> [What you will do] Reproduce the listing below in its entirety. Change nothing.

> [Provided material]

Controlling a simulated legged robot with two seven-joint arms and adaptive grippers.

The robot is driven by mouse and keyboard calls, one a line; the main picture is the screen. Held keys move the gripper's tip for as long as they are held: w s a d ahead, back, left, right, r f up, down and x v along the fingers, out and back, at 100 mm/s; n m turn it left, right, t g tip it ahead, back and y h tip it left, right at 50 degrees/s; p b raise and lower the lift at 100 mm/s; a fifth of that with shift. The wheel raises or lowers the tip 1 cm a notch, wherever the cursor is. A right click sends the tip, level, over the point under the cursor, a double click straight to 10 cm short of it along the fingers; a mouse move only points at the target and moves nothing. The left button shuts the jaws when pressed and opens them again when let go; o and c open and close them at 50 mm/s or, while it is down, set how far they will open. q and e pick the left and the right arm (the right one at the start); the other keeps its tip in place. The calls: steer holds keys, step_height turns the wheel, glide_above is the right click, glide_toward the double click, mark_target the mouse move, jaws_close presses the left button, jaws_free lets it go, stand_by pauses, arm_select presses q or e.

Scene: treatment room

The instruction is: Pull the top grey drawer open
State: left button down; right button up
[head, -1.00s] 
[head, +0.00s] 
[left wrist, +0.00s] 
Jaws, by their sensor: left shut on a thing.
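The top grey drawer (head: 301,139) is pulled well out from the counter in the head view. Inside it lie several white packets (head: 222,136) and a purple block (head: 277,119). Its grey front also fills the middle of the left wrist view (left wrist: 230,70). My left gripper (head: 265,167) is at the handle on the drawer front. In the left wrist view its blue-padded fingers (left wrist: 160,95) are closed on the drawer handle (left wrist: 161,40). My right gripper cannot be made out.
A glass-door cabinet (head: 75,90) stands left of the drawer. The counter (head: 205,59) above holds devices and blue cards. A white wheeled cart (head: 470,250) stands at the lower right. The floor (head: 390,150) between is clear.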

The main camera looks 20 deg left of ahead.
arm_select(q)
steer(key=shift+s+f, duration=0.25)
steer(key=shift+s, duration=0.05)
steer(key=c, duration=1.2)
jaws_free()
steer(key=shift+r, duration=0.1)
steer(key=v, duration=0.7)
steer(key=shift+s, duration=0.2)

> [Answer in full]
Controlling a simulated legged robot with two seven-joint arms and adaptive grippers.

The robot is driven by mouse and keyboard calls, one a line; the main picture is the screen. Held keys move the gripper's tip for as long as they are held: w s a d ahead, back, left, right, r f up, down and x v along the fingers, out and back, at 100 mm/s; n m turn it left, right, t g tip it ahead, back and y h tip it left, right at 50 degrees/s; p b raise and lower the lift at 100 mm/s; a fifth of that with shift. The wheel raises or lowers the tip 1 cm a notch, wherever the cursor is. A right click sends the tip, level, over the point under the cursor, a double click straight to 10 cm short of it along the fingers; a mouse move only points at the target and moves nothing. The left button shuts the jaws when pressed and opens them again when let go; o and c open and close them at 50 mm/s or, while it is down, set how far they will open. q and e pick the left and the right arm (the right one at the start); the other keeps its tip in place. The calls: steer holds keys, step_height turns the wheel, glide_above is the right click, glide_toward the double click, mark_target the mouse move, jaws_close presses the left button, jaws_free lets it go, stand_by pauses, arm_select presses q or e.

Scene: treatment room

The instruction is: Pull the top grey drawer open
State: left button down; right button up
[head, -1.00s] 
[head, +0.00s] 
[left wrist, +0.00s] 
Jaws, by their sensor: left shut on a thing.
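The top grey drawer (head: 301,139) is pulled well out from the counter in the head view. Inside it lie several white packets (head: 222,136) and a purple block (head: 277,119). Its grey front also fills the middle of the left wrist view (left wrist: 230,70). My left gripper (head: 265,167) is at the handle on the drawer front. In the left wrist view its blue-padded fingers (left wrist: 160,95) are closed on the drawer handle (left wrist: 161,40). My right gripper cannot be made out.
A glass-door cabinet (head: 75,90) stands left of the drawer. The counter (head: 205,59) above holds devices and blue cards. A white wheeled cart (head: 470,250) stands at the lower right. The floor (head: 390,150) between is clear.

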The main camera looks 20 deg left of ahead.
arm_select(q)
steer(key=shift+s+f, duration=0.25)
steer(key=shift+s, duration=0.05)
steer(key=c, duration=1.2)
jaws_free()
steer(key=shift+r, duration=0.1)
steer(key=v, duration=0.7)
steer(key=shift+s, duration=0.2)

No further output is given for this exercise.